St. Louis is not Paris, but I assure you the old
town looked very good to us when we arrived home in November, 1866. Our
house was closed, so we went to your grandfather Nesbit’s house
on Olive Street, where the next January Nina was born.
In 1869 I purchased fifty acres of Dr. J. J. Clark in East Kirkwood, between the Missouri Pacific Railroad, Leffingwell and Holmes avenues. I still own thirty-eight and one-half acres of it, the rest having been condemned for right of way for the Iron Mountain and St. Louis and San Francisco railroads, except about three acres given to Mary M. Morton. I have been paying taxes on this property for forty-six years. It Henry George’s theory is right, the State would have lost forty-six years taxes, if it had bought in the land for taxes and compound interest on it. This is a sample probably of hundreds of millions of acres in the country.

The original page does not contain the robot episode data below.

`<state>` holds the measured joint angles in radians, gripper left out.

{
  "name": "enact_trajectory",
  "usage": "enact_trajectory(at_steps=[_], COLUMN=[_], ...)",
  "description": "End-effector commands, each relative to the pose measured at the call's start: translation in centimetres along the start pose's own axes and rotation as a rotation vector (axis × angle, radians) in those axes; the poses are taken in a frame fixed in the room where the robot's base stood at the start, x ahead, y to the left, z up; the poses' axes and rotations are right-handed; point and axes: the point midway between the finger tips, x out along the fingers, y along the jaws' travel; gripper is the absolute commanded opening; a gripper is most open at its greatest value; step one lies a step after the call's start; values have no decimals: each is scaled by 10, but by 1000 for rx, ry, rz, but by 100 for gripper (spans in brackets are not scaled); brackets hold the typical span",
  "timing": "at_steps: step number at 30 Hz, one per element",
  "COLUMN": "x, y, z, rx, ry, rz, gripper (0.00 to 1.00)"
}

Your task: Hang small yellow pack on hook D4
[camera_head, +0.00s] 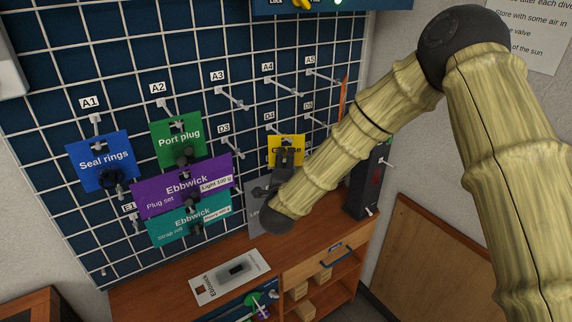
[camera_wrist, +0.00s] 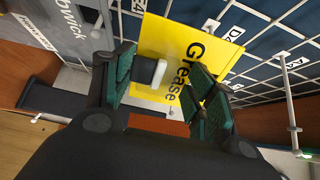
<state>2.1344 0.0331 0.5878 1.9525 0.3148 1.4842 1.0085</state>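The small yellow pack (camera_head: 286,139), lettered Grease, is upright against the grid wall just below the D4 label (camera_head: 270,115). My gripper (camera_head: 286,160) is in front of the pack's lower part. In the wrist view my gripper (camera_wrist: 160,85) has its green-padded fingers apart, with a grey-white block (camera_wrist: 150,72) between them and a gap on the right.
Purple (camera_head: 165,190), teal (camera_head: 175,226), blue (camera_head: 98,155) and green (camera_head: 176,132) packs hang to the left. Hooks A4 (camera_head: 285,88) and A5 (camera_head: 322,77) are bare above. A wooden cabinet (camera_head: 235,250) stands below, with a black device (camera_head: 362,190) at right.

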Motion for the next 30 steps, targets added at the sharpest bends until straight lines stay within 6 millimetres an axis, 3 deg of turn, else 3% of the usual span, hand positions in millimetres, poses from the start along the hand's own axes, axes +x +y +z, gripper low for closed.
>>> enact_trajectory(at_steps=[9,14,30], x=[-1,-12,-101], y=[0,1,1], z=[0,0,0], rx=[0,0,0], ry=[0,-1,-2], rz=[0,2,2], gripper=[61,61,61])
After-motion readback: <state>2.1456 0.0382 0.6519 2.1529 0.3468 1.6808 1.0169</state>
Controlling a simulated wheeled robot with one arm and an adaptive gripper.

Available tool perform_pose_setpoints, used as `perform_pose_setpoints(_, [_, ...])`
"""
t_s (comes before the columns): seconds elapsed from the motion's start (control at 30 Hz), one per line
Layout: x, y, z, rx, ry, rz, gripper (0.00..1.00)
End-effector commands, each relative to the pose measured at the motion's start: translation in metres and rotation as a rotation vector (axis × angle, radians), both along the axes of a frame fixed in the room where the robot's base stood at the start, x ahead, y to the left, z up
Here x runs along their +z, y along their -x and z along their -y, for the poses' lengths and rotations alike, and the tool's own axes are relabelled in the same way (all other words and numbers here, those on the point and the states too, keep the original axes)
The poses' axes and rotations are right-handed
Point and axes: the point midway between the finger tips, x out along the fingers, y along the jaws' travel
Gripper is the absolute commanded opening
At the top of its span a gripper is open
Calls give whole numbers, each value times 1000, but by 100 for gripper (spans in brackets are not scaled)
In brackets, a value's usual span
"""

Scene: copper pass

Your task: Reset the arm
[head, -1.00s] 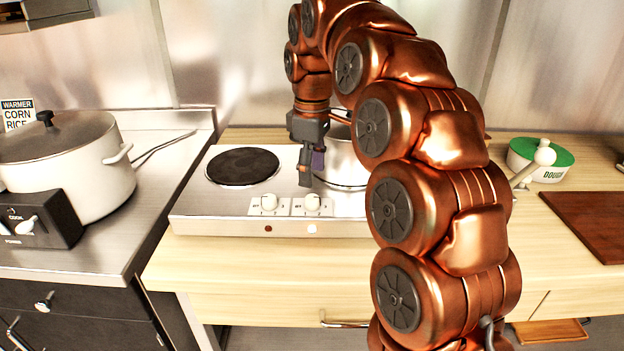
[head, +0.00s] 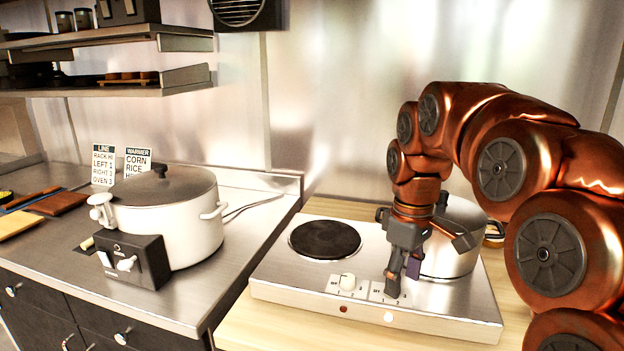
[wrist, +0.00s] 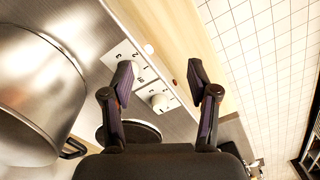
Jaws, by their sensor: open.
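My copper arm reaches in from the right of the head view. My gripper (head: 402,280) points down above the front of the steel hot plate (head: 272,283), near its knobs. In the wrist view my gripper (wrist: 162,82) shows two dark fingers spread apart with nothing between them. A steel pot (head: 462,240) stands on the right side of the hot plate, partly hidden behind my gripper. The pot (wrist: 35,95) also shows at the left of the wrist view, apart from the fingers.
The left burner (head: 325,240) is bare. A white rice cooker (head: 165,215) stands on the steel counter (head: 250,205) at left, with signs (head: 137,160) behind it. Shelves (head: 110,40) hang at upper left. A wooden counter (head: 262,330) lies under the hot plate.

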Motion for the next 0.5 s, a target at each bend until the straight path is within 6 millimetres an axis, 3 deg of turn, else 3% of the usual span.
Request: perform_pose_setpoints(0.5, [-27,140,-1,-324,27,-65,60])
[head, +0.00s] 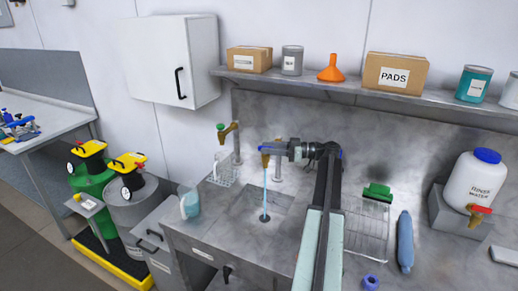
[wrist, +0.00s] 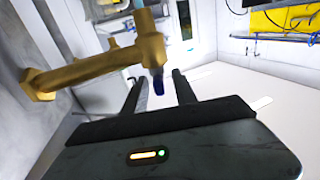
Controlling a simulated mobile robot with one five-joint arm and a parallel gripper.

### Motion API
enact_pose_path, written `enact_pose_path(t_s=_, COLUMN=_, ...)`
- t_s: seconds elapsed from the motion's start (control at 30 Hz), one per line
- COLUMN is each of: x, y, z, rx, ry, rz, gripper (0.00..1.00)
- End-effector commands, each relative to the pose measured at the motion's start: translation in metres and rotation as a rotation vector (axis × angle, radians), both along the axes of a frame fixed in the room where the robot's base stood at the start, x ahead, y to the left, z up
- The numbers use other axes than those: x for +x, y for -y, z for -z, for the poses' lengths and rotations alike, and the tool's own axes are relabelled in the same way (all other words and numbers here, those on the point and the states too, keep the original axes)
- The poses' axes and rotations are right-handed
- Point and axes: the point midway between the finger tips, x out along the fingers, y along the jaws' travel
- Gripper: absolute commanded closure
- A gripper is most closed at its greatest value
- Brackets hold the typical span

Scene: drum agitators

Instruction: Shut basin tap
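The basin tap is brass; in the head view its body (head: 265,158) stands over the basin (head: 248,215), partly hidden by my gripper. A blue water stream (head: 265,190) runs from it into the basin. In the wrist view the brass tap (wrist: 95,68) fills the upper left, and its blue-tipped lever (wrist: 158,82) points between my fingers. My gripper (wrist: 160,78) is open, with a finger on each side of the blue tip and gaps visible. In the head view my gripper (head: 275,148) is at the tap; its fingers are hard to make out.
A second brass tap with a green knob (head: 228,131) stands to the left. A jug (head: 190,204) is left of the basin; a wire rack (head: 367,230) and blue bottle (head: 405,240) are right. A shelf (head: 330,88) with boxes, cans and an orange funnel (head: 331,70) hangs above.

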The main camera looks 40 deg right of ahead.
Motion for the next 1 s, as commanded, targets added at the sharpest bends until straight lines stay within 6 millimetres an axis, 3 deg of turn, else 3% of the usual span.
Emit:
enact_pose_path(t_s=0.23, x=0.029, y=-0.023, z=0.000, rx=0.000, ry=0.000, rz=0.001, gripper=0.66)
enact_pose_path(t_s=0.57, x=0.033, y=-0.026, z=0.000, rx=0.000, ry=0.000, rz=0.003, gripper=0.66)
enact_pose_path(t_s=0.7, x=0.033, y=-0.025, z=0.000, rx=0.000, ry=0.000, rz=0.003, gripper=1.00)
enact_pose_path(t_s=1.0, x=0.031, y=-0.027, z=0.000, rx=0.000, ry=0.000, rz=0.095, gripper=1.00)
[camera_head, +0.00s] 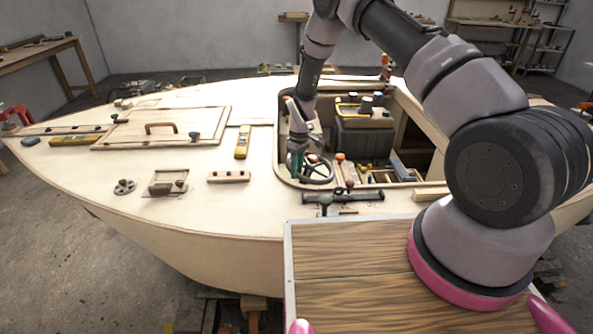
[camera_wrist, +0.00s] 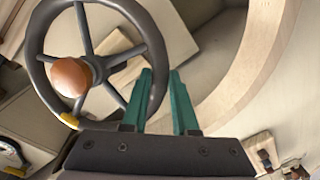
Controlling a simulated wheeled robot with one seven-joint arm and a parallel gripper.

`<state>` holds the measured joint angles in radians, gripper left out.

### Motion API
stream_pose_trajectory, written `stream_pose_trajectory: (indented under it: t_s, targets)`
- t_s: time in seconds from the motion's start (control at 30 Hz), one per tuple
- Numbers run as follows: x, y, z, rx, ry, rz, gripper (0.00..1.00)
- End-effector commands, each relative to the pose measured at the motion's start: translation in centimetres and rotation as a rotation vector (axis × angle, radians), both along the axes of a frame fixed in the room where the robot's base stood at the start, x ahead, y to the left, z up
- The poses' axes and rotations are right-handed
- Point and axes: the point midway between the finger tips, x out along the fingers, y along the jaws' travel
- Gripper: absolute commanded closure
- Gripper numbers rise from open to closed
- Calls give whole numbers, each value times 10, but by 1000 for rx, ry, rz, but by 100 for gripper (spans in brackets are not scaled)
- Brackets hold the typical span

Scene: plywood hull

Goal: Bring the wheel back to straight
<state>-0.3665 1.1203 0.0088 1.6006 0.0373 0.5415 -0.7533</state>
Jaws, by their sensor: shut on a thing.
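The wheel (camera_head: 322,181) is a dark grey steering wheel with thin spokes, set in the cockpit opening of the plywood hull. In the wrist view the wheel (camera_wrist: 152,48) has an orange-brown knob (camera_wrist: 70,77) near its middle and a yellow mark (camera_wrist: 70,121) on the lower-left part of its rim. My gripper (camera_head: 295,160) is at the left side of the wheel in the head view. In the wrist view the green fingers of my gripper (camera_wrist: 163,80) are on either side of the rim's lower-right part, shut on it. The left finger hides part of the rim.
The cockpit opening (camera_head: 282,120) has a raised wooden edge around the wheel. A dark bin (camera_head: 362,137) stands behind it. A dark rail with knobs (camera_head: 343,197) is in front.

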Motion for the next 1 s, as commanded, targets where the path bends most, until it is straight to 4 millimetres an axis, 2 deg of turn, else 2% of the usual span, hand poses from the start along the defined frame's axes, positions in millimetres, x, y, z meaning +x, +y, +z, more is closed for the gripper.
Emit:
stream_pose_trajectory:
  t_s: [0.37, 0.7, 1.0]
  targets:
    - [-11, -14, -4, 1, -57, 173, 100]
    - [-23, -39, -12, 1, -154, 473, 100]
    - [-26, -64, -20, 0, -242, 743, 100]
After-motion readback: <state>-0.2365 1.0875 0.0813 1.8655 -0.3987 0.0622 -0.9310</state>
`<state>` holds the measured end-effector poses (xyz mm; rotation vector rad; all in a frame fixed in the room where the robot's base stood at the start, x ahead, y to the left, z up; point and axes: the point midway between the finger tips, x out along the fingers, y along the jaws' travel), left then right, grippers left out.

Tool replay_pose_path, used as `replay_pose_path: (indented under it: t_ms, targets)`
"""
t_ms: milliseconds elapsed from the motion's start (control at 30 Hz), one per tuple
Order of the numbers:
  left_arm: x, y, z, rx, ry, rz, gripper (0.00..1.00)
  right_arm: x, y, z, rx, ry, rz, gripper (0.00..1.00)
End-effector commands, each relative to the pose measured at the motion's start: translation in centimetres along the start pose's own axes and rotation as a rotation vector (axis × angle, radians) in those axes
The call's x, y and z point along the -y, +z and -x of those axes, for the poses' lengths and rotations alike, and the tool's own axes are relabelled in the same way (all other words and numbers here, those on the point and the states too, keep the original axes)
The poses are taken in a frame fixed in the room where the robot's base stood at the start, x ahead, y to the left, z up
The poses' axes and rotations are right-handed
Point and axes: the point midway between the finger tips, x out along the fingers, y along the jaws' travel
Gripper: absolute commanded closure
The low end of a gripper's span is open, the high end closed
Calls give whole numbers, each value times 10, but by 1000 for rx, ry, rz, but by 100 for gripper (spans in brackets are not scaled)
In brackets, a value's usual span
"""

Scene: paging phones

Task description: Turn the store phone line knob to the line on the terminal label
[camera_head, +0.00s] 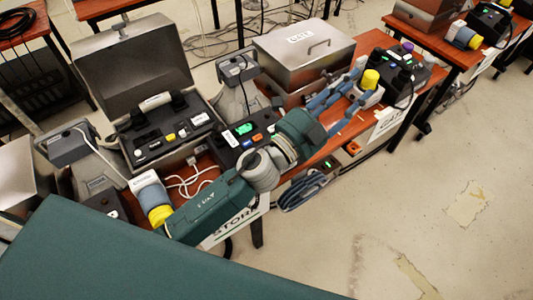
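The store phone (165,137) is a dark panel inside an open metal case at the left. It has a handset (157,101) across its back and small dark, yellow and white parts on top. I cannot make out which part is the line knob or where it points. A sign reading STORE (236,224) hangs on the table front, partly behind my left arm. A black terminal (246,136) with a lit green display sits right of the case; its text is too small to read. My left gripper (348,98) is open, right of the terminal, apart from the store phone. My right gripper is not in view.
A closed metal case (303,57) stands behind the gripper. A second dark phone (398,72) and a yellow-topped object (369,82) are close to the fingers. Loose white cable (188,182) lies by the open case.

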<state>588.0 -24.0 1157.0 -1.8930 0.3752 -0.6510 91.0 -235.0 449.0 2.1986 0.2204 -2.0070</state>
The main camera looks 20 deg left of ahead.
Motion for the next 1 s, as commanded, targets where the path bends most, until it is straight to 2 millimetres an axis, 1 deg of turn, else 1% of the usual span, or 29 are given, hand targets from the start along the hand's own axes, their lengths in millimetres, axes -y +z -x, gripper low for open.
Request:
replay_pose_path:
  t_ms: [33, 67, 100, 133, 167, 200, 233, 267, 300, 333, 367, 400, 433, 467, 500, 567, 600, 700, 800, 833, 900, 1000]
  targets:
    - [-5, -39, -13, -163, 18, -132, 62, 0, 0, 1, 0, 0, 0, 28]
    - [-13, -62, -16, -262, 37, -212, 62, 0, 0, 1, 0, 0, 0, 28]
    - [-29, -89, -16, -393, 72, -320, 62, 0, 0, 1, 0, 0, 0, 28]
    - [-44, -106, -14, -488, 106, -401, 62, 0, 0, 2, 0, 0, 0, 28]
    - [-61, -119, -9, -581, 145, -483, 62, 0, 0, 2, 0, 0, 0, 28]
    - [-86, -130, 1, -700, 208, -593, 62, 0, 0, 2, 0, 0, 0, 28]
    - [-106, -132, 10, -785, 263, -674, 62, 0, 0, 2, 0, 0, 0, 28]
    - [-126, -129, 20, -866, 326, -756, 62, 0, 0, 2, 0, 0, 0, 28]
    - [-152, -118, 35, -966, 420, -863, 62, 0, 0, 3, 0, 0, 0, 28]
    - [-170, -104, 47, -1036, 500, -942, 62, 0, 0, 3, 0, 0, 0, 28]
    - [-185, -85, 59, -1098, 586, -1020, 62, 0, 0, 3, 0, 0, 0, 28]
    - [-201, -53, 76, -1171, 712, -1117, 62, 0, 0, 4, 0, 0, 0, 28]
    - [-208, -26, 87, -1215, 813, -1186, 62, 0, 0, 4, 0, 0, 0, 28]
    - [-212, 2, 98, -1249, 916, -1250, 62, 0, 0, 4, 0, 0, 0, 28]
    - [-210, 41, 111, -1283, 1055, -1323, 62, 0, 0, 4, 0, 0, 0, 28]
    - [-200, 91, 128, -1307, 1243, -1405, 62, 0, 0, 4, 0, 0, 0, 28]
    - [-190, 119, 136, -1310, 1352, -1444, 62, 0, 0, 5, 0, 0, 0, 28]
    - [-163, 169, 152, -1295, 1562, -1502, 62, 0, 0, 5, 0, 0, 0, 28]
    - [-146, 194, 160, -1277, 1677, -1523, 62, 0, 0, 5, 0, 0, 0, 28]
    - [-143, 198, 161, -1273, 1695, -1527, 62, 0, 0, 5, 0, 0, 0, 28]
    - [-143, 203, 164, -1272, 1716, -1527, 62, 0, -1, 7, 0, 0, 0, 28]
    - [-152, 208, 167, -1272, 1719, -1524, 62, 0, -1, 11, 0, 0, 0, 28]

In the latter part of 1869 I was going to the city on a Missouri Pacific train, with General A. G. Edwards, who was then Sub-Treasurer of the United States in St. Louis. I told him I had some idea of embarking in the real estate, banking or brokerage business. “Let us talk it over together,” he said. “We both are well and favorably known.” This resulted in the formation of the firm of Edwards & Matthews on January 31, 1870.
At that time I was worth about $100,000. But we needed little money and could easily borrow it.
Our business prospered and expanded slowly. In 1874 General Edwards retired from the firm. In the meantime, needing a clerk, at General Edward’s suggestion we engaged Edwards Whitaker, then a clerk in the Sub-Treasury, and before the retirement of General Edwards we had taken Mr. Whitaker as a partner, giving him one-fifth of the profits of the business and, after the retirement of General Edwards, one-half.
Just here I wish to relate a circumstance which
carries a lesson in psychology, and illustrates the working of a noble
mind. It would be better if the hint were carried out in business of the
present day, to remove temptation and prevent exploiting the pockets of
the poor. When General Edwards entered the brokerage business, he told
me that as he had many millions of dollars in his control at the Sub-Treasury,
he intended to have two locks put on the cash safes, requiring two keys
to unlock them. He gave one key of each safe to Sam Sneed, his head clerk.
After that no one could get money without collusion. General Edwards believed
it would be better to avoid temptation.